- [DATA ROWS]

-- start --

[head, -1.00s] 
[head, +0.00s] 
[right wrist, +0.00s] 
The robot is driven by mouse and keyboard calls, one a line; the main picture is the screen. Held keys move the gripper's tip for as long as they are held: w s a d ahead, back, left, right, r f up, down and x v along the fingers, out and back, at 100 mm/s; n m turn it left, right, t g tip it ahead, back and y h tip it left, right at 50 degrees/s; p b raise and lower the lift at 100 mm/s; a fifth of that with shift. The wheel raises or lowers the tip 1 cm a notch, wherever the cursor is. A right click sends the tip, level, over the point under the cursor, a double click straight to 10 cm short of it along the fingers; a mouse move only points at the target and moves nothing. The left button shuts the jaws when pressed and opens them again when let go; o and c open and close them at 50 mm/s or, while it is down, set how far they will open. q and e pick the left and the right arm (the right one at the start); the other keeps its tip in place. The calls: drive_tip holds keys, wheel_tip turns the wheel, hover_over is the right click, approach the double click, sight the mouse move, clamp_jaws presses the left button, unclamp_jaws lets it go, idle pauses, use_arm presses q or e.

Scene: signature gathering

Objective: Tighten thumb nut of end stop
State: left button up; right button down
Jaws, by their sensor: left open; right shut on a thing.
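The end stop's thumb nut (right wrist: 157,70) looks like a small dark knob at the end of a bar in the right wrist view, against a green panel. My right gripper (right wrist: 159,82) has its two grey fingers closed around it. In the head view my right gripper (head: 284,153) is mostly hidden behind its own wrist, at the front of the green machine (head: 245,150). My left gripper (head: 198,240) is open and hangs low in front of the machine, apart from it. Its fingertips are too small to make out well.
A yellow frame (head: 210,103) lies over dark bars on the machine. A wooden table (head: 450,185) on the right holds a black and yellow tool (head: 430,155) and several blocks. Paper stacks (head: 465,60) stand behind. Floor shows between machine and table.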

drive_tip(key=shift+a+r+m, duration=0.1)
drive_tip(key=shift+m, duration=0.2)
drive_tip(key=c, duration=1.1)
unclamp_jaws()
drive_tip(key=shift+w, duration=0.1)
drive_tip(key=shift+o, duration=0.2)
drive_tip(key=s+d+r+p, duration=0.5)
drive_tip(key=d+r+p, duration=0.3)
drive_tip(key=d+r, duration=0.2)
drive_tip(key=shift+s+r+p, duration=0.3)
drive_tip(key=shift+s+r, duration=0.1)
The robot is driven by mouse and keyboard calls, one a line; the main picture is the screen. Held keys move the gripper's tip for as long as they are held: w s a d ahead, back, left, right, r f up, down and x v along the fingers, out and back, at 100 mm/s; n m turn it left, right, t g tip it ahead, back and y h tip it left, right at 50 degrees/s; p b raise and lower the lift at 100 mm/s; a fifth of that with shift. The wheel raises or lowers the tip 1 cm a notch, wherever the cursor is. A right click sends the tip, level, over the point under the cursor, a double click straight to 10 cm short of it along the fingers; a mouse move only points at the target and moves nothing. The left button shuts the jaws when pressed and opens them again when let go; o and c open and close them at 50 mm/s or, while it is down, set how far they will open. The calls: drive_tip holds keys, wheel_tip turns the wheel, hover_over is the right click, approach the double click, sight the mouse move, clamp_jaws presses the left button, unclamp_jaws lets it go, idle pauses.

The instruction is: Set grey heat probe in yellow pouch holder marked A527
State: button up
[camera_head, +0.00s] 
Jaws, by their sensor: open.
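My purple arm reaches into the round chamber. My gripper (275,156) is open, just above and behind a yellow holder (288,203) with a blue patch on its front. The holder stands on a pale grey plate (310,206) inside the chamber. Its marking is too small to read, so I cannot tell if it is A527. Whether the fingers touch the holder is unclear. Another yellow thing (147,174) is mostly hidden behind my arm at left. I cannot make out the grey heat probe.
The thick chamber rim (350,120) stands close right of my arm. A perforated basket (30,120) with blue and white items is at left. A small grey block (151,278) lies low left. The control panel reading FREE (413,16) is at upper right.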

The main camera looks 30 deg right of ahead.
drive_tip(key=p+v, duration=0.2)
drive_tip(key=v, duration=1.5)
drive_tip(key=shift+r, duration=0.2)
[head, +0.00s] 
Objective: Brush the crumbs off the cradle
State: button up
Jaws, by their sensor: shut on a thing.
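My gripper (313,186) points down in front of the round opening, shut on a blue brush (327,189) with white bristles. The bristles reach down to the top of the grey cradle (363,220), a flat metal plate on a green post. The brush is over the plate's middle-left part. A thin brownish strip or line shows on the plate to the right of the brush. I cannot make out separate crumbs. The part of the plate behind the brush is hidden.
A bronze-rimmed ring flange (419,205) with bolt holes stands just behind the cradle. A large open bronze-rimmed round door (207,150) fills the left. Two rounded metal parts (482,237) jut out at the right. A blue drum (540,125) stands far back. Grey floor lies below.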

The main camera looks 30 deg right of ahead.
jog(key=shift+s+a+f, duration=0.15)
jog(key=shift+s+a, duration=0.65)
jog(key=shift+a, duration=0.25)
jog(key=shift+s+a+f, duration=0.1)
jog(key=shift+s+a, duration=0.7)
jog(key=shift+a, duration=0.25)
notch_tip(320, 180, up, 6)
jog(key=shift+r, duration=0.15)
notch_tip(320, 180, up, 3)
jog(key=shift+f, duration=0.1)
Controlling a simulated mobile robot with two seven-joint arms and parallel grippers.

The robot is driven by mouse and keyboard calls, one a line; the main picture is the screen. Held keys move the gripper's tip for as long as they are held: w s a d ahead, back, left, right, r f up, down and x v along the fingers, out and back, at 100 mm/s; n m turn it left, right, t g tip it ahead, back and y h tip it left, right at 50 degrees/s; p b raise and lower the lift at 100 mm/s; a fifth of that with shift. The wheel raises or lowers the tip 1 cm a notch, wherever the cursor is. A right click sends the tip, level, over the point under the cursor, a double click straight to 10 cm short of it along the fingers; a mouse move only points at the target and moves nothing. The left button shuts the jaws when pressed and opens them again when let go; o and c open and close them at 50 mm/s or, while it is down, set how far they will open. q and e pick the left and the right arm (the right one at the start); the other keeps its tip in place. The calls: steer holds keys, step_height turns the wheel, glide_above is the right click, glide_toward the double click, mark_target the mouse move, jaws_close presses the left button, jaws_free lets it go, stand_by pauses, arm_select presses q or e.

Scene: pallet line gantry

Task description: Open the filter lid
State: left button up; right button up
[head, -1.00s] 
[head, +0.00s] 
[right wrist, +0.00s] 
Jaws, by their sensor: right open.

-- end --

- [REQUIRED TASK] Exactly reproduce the material above.

- [SOLUTION TO THE PROBLEM]
[head, -1.00s] 
[head, +0.00s] 
[right wrist, +0.00s] 
The robot is driven by mouse and keyboard calls, one a line; the main picture is the screen. Held keys move the gripper's tip for as long as they are held: w s a d ahead, back, left, right, r f up, down and x v along the fingers, out and back, at 100 mm/s; n m turn it left, right, t g tip it ahead, back and y h tip it left, right at 50 degrees/s; p b raise and lower the lift at 100 mm/s; a fifth of that with shift. The wheel raises or lowers the tip 1 cm a notch, wherever the cursor is. A right click sends the tip, level, over the point under the cursor, a double click straight to 10 cm short of it along the fingers; a mouse move only points at the target and moves nothing. The left button shuts the jaws when pressed and opens them again when let go; o and c open and close them at 50 mm/s or, while it is down, set how far they will open. q and e pick the left and the right arm (the right one at the start); the other keeps its tip in place. The calls: drive_tip holds keys, wheel_tip turns the wheel, hover_over is the right click, approach the double click, sight the mouse move, clamp_jaws presses the left button, unclamp_jaws lets it go, idle pauses, use_arm presses q or e.

Scene: signature gathering

Objective: Tighten thumb nut of end stop
State: left button up; right button down
Jaws, by their sensor: left open; right shut on a thing.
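The end stop's thumb nut (right wrist: 157,70) looks like a small dark knob at the end of a bar in the right wrist view, against a green panel. My right gripper (right wrist: 159,82) has its two grey fingers closed around it. In the head view my right gripper (head: 284,153) is mostly hidden behind its own wrist, at the front of the green machine (head: 245,150). My left gripper (head: 198,240) is open and hangs low in front of the machine, apart from it. Its fingertips are too small to make out well.
A yellow frame (head: 210,103) lies over dark bars on the machine. A wooden table (head: 450,185) on the right holds a black and yellow tool (head: 430,155) and several blocks. Paper stacks (head: 465,60) stand behind. Floor shows between machine and table.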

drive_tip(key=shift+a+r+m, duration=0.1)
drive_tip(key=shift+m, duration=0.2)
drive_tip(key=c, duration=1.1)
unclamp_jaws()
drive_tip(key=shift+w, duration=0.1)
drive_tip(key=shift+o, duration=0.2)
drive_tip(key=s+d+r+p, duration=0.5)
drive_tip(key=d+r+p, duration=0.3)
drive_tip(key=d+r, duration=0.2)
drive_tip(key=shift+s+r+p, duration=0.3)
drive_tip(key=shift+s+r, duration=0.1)
The robot is driven by mouse and keyboard calls, one a line; the main picture is the screen. Held keys move the gripper's tip for as long as they are held: w s a d ahead, back, left, right, r f up, down and x v along the fingers, out and back, at 100 mm/s; n m turn it left, right, t g tip it ahead, back and y h tip it left, right at 50 degrees/s; p b raise and lower the lift at 100 mm/s; a fifth of that with shift. The wheel raises or lowers the tip 1 cm a notch, wherever the cursor is. A right click sends the tip, level, over the point under the cursor, a double click straight to 10 cm short of it along the fingers; a mouse move only points at the target and moves nothing. The left button shuts the jaws when pressed and opens them again when let go; o and c open and close them at 50 mm/s or, while it is down, set how far they will open. The calls: drive_tip holds keys, wheel_tip turns the wheel, hover_over is the right click, approach the double click, sight the mouse move, clamp_jaws presses the left button, unclamp_jaws lets it go, idle pauses.

The instruction is: Set grey heat probe in yellow pouch holder marked A527
State: button up
[camera_head, +0.00s] 
Jaws, by their sensor: open.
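My purple arm reaches into the round chamber. My gripper (275,156) is open, just above and behind a yellow holder (288,203) with a blue patch on its front. The holder stands on a pale grey plate (310,206) inside the chamber. Its marking is too small to read, so I cannot tell if it is A527. Whether the fingers touch the holder is unclear. Another yellow thing (147,174) is mostly hidden behind my arm at left. I cannot make out the grey heat probe.
The thick chamber rim (350,120) stands close right of my arm. A perforated basket (30,120) with blue and white items is at left. A small grey block (151,278) lies low left. The control panel reading FREE (413,16) is at upper right.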

The main camera looks 30 deg right of ahead.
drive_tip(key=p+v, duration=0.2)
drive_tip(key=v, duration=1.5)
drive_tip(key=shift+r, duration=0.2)
[head, +0.00s] 
Objective: Brush the crumbs off the cradle
State: button up
Jaws, by their sensor: shut on a thing.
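My gripper (313,186) points down in front of the round opening, shut on a blue brush (327,189) with white bristles. The bristles reach down to the top of the grey cradle (363,220), a flat metal plate on a green post. The brush is over the plate's middle-left part. A thin brownish strip or line shows on the plate to the right of the brush. I cannot make out separate crumbs. The part of the plate behind the brush is hidden.
A bronze-rimmed ring flange (419,205) with bolt holes stands just behind the cradle. A large open bronze-rimmed round door (207,150) fills the left. Two rounded metal parts (482,237) jut out at the right. A blue drum (540,125) stands far back. Grey floor lies below.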

The main camera looks 30 deg right of ahead.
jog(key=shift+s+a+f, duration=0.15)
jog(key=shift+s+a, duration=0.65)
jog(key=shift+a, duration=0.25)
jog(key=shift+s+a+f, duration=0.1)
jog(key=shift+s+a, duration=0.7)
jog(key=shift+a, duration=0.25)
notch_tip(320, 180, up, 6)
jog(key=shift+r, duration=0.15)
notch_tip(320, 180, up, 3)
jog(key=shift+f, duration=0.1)
Controlling a simulated mobile robot with two seven-joint arms and parallel grippers.

The robot is driven by mouse and keyboard calls, one a line; the main picture is the screen. Held keys move the gripper's tip for as long as they are held: w s a d ahead, back, left, right, r f up, down and x v along the fingers, out and back, at 100 mm/s; n m turn it left, right, t g tip it ahead, back and y h tip it left, right at 50 degrees/s; p b raise and lower the lift at 100 mm/s; a fifth of that with shift. The wheel raises or lowers the tip 1 cm a notch, wherever the cursor is. A right click sends the tip, level, over the point under the cursor, a double click straight to 10 cm short of it along the fingers; a mouse move only points at the target and moves nothing. The left button shuts the jaws when pressed and opens them again when let go; o and c open and close them at 50 mm/s or, while it is down, set how far they will open. q and e pick the left and the right arm (the right one at the start); the other keeps its tip in place. The calls: steer holds keys, step_height turns the wheel, glide_above is the right click, glide_toward the double click, mark_target the mouse move, jaws_close presses the left button, jaws_free lets it go, stand_by pauses, arm_select presses q or e.

Scene: pallet line gantry

Task description: Open the filter lid
State: left button up; right button up
[head, -1.00s] 
[head, +0.00s] 
[right wrist, +0.00s] 
Jaws, by their sensor: right open.

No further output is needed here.